Task objective:
Set the data down again, exactly as it reads, but without the pictures.

Information shown:
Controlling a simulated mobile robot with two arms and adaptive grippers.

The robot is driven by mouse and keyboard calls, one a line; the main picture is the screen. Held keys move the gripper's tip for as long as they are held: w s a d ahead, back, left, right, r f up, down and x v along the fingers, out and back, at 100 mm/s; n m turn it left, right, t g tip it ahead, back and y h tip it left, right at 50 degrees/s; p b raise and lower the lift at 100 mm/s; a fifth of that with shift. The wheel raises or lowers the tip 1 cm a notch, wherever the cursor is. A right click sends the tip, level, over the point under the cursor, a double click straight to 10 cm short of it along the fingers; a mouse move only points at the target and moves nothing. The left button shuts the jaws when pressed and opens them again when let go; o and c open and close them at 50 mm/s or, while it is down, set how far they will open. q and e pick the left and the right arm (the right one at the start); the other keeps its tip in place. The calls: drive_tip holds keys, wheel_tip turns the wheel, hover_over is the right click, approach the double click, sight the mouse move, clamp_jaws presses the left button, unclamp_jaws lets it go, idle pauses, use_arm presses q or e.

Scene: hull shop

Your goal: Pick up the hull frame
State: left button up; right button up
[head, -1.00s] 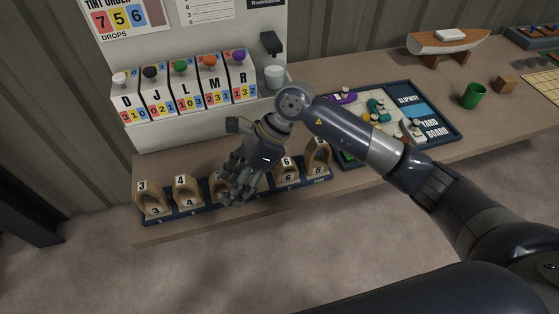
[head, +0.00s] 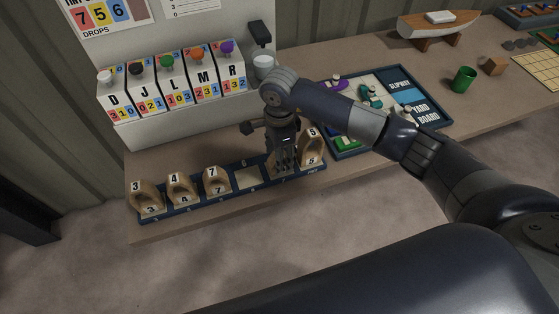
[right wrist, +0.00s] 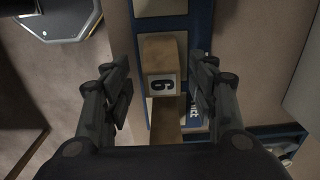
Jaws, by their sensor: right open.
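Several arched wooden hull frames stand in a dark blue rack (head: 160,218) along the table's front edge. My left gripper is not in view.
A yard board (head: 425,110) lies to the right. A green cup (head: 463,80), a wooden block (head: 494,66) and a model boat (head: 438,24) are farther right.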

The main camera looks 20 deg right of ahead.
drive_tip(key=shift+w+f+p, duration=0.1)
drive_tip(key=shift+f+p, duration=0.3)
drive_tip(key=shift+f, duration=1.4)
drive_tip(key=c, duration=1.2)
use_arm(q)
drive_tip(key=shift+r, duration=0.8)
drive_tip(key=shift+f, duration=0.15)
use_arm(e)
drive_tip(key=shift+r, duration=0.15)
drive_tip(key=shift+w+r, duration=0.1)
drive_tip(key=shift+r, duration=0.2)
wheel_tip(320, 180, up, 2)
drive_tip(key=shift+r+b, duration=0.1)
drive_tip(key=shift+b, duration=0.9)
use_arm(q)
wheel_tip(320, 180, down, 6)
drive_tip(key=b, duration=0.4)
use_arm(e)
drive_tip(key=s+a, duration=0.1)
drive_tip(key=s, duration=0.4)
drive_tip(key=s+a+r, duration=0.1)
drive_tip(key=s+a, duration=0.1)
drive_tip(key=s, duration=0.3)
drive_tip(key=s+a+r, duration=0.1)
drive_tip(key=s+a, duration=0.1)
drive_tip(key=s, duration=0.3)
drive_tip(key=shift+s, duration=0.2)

Reply:
Controlling a simulated mobile robot with two arms and adaptive grippers.

The robot is driven by mouse and keyboard calls, one a line; the main picture is the screen. Held keys move the gripper's tip for as long as they are held: w s a d ahead, back, left, right, r f up, down and x v along the fingers, out and back, at 100 mm/s; n m turn it left, right, t g tip it ahead, back and y h tip it left, right at 50 degrees/s; p b raise and lower the lift at 100 mm/s; a fifth of that with shift. The wheel raises or lowers the tip 1 cm a notch, wherever the cursor is. A right click sends the tip, level, over the point under the cursor, a double click straight to 10 cm short of it along the fingers; a mouse move only points at the target and moves nothing. The left button shuts the jaws when pressed and opens them again when let go; o and c open and close them at 50 mm/s or, while it is down, set how far they will open. q and e pick the left and the right arm (the right one at the start); the other keeps its tip in place. The calls: drive_tip holds keys, wheel_tip turns the wheel, hover_over is the right click, approach the double click, sight the mouse move, clamp_jaws presses the left button, unclamp_jaws lets it go, idle pauses, use_arm presses q or e.

Scene: hull shop

Your goal: Pick up the hull frame
State: left button up; right button up
[head, -1.00s] 
[head, +0.00s] 
[right wrist, +0.00s] 
Jaws, by their sensor: right open.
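Several arched wooden hull frames stand in a dark blue rack (head: 160,218) along the table's front edge. My left gripper is not in view.
A yard board (head: 425,110) lies to the right. A green cup (head: 463,80), a wooden block (head: 494,66) and a model boat (head: 438,24) are farther right.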

The main camera looks 20 deg right of ahead.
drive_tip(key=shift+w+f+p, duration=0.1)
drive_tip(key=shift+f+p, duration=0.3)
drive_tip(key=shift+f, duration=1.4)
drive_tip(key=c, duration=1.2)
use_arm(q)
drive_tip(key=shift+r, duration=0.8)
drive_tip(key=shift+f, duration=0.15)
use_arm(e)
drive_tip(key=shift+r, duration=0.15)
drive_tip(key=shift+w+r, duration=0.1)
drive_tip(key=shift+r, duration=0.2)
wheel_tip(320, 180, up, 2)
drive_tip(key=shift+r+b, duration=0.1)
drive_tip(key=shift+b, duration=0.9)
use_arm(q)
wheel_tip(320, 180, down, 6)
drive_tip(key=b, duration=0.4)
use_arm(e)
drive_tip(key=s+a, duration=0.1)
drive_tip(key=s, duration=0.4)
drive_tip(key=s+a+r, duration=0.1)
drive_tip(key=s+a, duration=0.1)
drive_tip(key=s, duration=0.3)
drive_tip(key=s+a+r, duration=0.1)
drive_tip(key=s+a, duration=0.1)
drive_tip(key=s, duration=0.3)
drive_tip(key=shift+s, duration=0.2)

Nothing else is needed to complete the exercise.